Quote the whole listing word for word. Do not include the pictures.
━━━━━━━━━━━━━━━━━━━━━━━━━━━━━━
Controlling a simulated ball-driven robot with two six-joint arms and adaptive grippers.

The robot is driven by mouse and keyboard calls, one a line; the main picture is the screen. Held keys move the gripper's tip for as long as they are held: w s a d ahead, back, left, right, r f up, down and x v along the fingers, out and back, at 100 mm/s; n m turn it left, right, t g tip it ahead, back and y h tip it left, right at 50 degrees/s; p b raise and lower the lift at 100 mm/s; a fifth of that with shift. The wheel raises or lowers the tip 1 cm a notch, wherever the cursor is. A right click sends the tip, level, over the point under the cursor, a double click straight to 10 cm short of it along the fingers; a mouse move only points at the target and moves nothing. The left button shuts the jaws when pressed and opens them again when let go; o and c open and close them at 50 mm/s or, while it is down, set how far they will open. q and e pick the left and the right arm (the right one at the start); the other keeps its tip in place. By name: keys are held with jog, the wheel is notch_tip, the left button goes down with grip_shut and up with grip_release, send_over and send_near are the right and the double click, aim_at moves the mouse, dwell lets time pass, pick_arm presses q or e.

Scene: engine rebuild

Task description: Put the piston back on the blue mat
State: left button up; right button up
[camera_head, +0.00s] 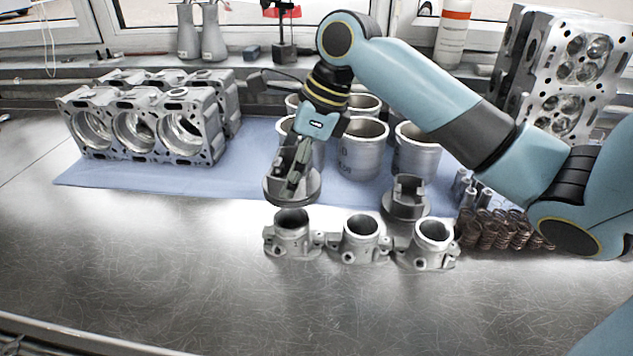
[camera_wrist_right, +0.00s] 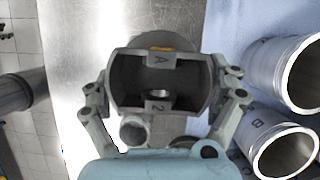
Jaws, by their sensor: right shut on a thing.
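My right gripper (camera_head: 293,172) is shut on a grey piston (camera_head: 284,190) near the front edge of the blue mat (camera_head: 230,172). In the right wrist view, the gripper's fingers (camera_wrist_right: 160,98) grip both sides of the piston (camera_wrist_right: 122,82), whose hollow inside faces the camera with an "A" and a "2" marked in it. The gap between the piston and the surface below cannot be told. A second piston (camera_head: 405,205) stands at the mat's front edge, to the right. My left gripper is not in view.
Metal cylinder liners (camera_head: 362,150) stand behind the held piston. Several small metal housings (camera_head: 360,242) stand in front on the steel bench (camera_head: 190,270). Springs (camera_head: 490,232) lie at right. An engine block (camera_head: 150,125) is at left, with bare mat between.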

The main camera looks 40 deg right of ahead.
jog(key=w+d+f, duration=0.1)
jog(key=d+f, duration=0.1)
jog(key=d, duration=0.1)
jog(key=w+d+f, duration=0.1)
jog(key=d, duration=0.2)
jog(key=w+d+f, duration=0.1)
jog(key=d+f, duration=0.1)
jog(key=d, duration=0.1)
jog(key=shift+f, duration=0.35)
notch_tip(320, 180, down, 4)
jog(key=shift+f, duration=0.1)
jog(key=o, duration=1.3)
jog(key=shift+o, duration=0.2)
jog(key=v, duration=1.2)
━━━━━━━━━━━━━━━━━━━━━━━━━━━━━━
> _Exercise result_:
Controlling a simulated ball-driven robot with two six-joint arms and adaptive grippers.

The robot is driven by mouse and keyboard calls, one a line; the main picture is the screen. Held keys move the gripper's tip for as long as they are held: w s a d ahead, back, left, right, r f up, down and x v along the fingers, out and back, at 100 mm/s; n m turn it left, right, t g tip it ahead, back and y h tip it left, right at 50 degrees/s; p b raise and lower the lift at 100 mm/s; a fifth of that with shift. The wheel raises or lowers the tip 1 cm a notch, wherever the cursor is. A right click sends the tip, level, over the point under the cursor, a double click straight to 10 cm short of it along the fingers; a mouse move only points at the target and moves nothing. The left button shuts the jaws when pressed and opens them again when let go; o and c open and close them at 50 mm/s or, while it is down, set how far they will open. q and e pick the left and the right arm (the right one at the start); the other keeps its tip in place. By name: keys are held with jog, the wheel is notch_tip, the left button goes down with grip_shut and up with grip_release, send_over and send_near are the right and the double click, aim_at moves the mouse, dwell lets time pass, pick_arm presses q or e.

Scene: engine rebuild

Task description: Put the piston back on the blue mat
State: left button up; right button up
[camera_head, +0.00s] 
[camera_wrist_right, +0.00s] 
Jaws, by their sensor: right shut on a thing.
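My right gripper (camera_head: 293,172) is shut on a grey piston (camera_head: 284,190) near the front edge of the blue mat (camera_head: 230,172). In the right wrist view, the gripper's fingers (camera_wrist_right: 160,98) grip both sides of the piston (camera_wrist_right: 122,82), whose hollow inside faces the camera with an "A" and a "2" marked in it. The gap between the piston and the surface below cannot be told. A second piston (camera_head: 405,205) stands at the mat's front edge, to the right. My left gripper is not in view.
Metal cylinder liners (camera_head: 362,150) stand behind the held piston. Several small metal housings (camera_head: 360,242) stand in front on the steel bench (camera_head: 190,270). Springs (camera_head: 490,232) lie at right. An engine block (camera_head: 150,125) is at left, with bare mat between.

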The main camera looks 40 deg right of ahead.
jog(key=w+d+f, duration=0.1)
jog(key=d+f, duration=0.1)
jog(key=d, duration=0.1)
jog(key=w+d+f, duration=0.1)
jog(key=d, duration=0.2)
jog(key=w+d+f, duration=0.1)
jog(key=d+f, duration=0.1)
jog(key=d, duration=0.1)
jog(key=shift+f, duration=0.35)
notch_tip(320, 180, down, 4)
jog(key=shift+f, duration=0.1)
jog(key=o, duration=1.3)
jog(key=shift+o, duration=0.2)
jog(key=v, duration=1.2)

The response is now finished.